Material:

━━━━━━━━━━

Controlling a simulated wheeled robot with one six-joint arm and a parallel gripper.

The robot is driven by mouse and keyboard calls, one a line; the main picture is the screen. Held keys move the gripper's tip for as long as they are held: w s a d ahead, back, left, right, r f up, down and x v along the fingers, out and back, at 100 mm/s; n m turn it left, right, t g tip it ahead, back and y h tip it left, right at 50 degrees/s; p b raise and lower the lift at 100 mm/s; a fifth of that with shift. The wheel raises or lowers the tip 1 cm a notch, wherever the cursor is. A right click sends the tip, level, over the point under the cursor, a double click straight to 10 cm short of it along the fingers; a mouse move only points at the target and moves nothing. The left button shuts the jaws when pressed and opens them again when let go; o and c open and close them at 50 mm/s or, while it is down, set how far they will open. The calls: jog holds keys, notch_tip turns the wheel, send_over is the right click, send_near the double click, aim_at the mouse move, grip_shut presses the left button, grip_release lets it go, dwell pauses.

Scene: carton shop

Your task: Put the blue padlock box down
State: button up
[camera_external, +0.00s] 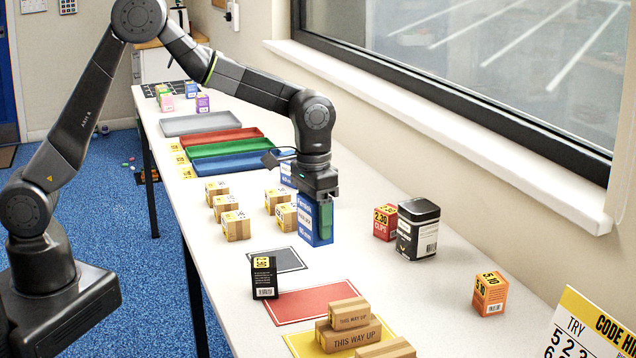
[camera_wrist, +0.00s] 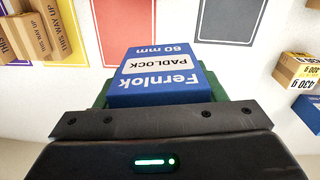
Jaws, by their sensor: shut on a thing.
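The blue padlock box (camera_external: 308,228), with a white label band, is held upright in my gripper (camera_external: 320,212) over the white table. In the wrist view the box (camera_wrist: 158,82) fills the middle, with "Fernlok PADLOCK 60 mm" upside down. My gripper (camera_wrist: 160,112) is shut on it, with green finger pads showing around its sides. The box's lower edge is close to the tabletop; I cannot tell whether it touches. Another blue box (camera_external: 287,174) stands behind my gripper, partly hidden.
Small cartons (camera_external: 237,226) stand left of the held box. Grey (camera_external: 290,257), red (camera_external: 335,293) and yellow mats lie nearer; a black box (camera_external: 264,278) and stacked brown cartons (camera_external: 350,314) stand there. A red box (camera_external: 385,222), black tin (camera_external: 417,232) and orange box (camera_external: 490,294) stand right.

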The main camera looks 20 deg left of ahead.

━━━━━━━━━━

Please quote only the span of lines whose first line contains "The robot is" and whose last line contains "[camera_wrist, +0.00s]", leaving every picture out.

The robot is driven by mouse and keyboard calls, one a line; the main picture is the screen. Held keys move the gripper's tip for as long as they are held: w s a d ahead, back, left, right, r f up, down and x v along the fingers, out and back, at 100 mm/s; n m turn it left, right, t g tip it ahead, back and y h tip it left, right at 50 degrees/s; p b raise and lower the lift at 100 mm/s; a fifth of that with shift. The wheel raises or lowers the tip 1 cm a notch, wherever the cursor is. A right click sends the tip, level, over the point under the cursor, a double click straight to 10 cm short of it along the fingers; a mouse move only points at the target and moves nothing. The left button shuts the jaws when pressed and opens them again when let go; o and c open and close them at 50 mm/s or, while it is down, set how far they will open. The calls: jog holds keys, notch_tip turns the wheel, send_over is the right click, send_near the double click, aim_at the mouse move, grip_shut presses the left button, grip_release lets it go, dwell pauses.

Scene: carton shop

Your task: Put the blue padlock box down
State: button up
[camera_external, +0.00s] 
[camera_wrist, +0.00s] 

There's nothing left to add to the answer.